I spent many hours deliberating over the geometry of my front suspension because I wanted everything to be "just right." In reality, the front end of of my hand-built chassis is off by at least 1/4" from side to side, and nothing is ever going to be perfect. I was determined to use an adjustable upper control arm, so the standard brackets specified by the book simply would not work. In general, this is a known challenge when using rod-ends for the upper control arm, a problem that is nicely documented and solved by Kinetic Vehicles with their angled brackets. While I could have easily used the Kinetic approach, I did not want to spend any more time thinking about the ideal placement of the inner upper pivot points. Using the approach shown here, an adjustable upper control arm was combined with adjustable mounting points, offering a highly flexible design and an unsurpassed level of adjustability.

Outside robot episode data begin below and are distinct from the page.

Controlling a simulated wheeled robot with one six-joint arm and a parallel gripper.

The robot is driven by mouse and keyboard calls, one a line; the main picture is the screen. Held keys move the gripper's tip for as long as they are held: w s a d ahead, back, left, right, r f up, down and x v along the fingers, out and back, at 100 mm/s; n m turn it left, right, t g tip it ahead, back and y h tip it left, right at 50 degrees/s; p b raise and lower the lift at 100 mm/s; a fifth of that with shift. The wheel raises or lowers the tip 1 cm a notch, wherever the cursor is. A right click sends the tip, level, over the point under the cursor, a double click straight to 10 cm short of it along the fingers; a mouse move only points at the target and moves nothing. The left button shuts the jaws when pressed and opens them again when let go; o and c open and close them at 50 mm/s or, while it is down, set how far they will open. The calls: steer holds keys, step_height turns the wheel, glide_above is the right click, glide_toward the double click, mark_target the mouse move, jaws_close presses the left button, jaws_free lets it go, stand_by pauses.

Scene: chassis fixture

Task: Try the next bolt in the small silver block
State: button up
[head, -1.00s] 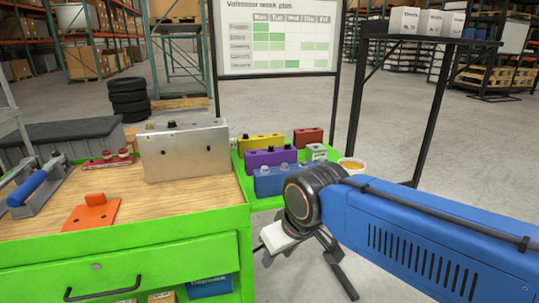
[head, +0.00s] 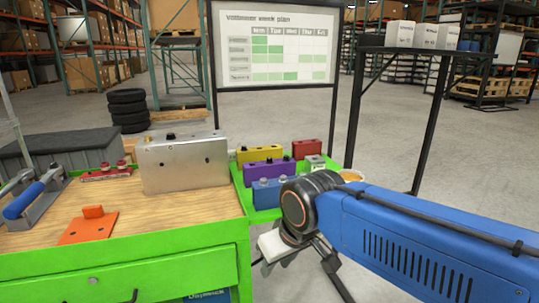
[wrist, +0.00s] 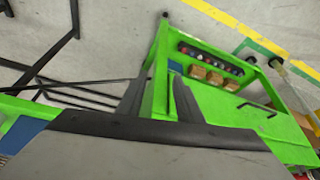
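The small silver block (head: 315,161) stands at the right end of the green side tray, behind my arm's wrist joint. It is too small to tell what is in its top. A large silver block (head: 184,165) stands on the wooden bench top, with a dark bolt head (head: 171,136) and a paler one on top. My gripper hangs low in front of the tray, beside the green cart, partly hidden by my arm in the head view. In the wrist view its two dark fingers (wrist: 157,92) are apart, with nothing visible between them.
Yellow (head: 259,153), purple (head: 268,165), blue (head: 265,196) and red (head: 307,148) blocks crowd the green tray. An orange piece (head: 88,228) lies on the bench. A black-legged stand (head: 428,125) rises behind.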

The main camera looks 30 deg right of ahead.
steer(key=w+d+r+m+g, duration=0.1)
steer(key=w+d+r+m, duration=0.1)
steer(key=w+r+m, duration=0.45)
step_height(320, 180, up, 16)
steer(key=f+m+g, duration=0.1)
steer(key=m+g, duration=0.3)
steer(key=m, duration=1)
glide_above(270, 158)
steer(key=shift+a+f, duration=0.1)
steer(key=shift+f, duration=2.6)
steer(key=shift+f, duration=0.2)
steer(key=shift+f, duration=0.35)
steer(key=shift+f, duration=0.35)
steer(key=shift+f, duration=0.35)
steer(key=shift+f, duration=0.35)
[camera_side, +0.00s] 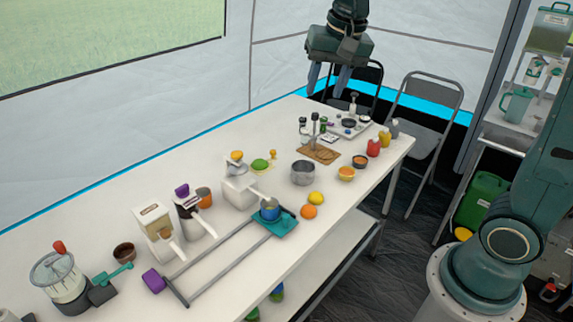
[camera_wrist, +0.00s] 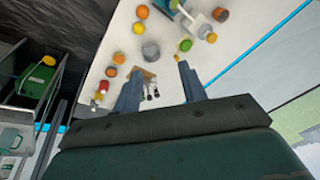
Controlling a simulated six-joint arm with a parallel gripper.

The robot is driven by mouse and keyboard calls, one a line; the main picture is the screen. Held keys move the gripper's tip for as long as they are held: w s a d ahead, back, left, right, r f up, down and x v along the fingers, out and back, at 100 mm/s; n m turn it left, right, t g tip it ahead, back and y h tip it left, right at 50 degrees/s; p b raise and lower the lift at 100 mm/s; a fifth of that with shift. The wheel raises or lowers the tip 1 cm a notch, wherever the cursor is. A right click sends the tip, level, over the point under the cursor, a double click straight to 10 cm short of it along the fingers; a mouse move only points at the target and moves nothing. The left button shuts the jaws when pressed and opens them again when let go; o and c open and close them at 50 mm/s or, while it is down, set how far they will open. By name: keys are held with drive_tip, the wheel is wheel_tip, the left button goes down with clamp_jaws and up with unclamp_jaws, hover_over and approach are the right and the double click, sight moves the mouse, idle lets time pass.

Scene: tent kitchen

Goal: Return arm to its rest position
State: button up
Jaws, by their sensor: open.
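My gripper (camera_side: 328,80) is raised high above the far end of the white table (camera_side: 110,215), pointing down. Its two fingers are apart with nothing between them. In the wrist view my gripper (camera_wrist: 158,85) also shows open and empty, with the table top far below. My arm's base stands on a pale pedestal at the right of the side view. No object touches the fingers.
Folding chairs (camera_side: 430,105) stand behind. A shelf (camera_side: 500,135) is at right. The air around the gripper looks clear.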

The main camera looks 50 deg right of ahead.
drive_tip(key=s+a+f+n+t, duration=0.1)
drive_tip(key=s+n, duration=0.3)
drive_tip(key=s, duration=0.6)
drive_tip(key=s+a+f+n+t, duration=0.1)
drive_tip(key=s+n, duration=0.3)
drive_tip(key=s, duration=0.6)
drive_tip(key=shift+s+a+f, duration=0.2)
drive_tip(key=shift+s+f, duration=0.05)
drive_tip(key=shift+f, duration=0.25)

As a closing note, I am frequently asked if I can provide drawings for a suspension design to compliment the drawings provided on this website. The short answer is, "sorry, no." The reason is because I have no knowledge of the geometry defined by your donor parts (wheels, uprights, etc.) and more importantly, I couldn't possibly come up with every geometric combination that you might want to explore.

I hope you agree that the process shown here is flexible enough to accomodate nearly any combination of donor parts, proving that a practical supension design for a hand-built car is not about custom geometry, but rather... ensuring adjustability so that you can tune the solution to your particular need.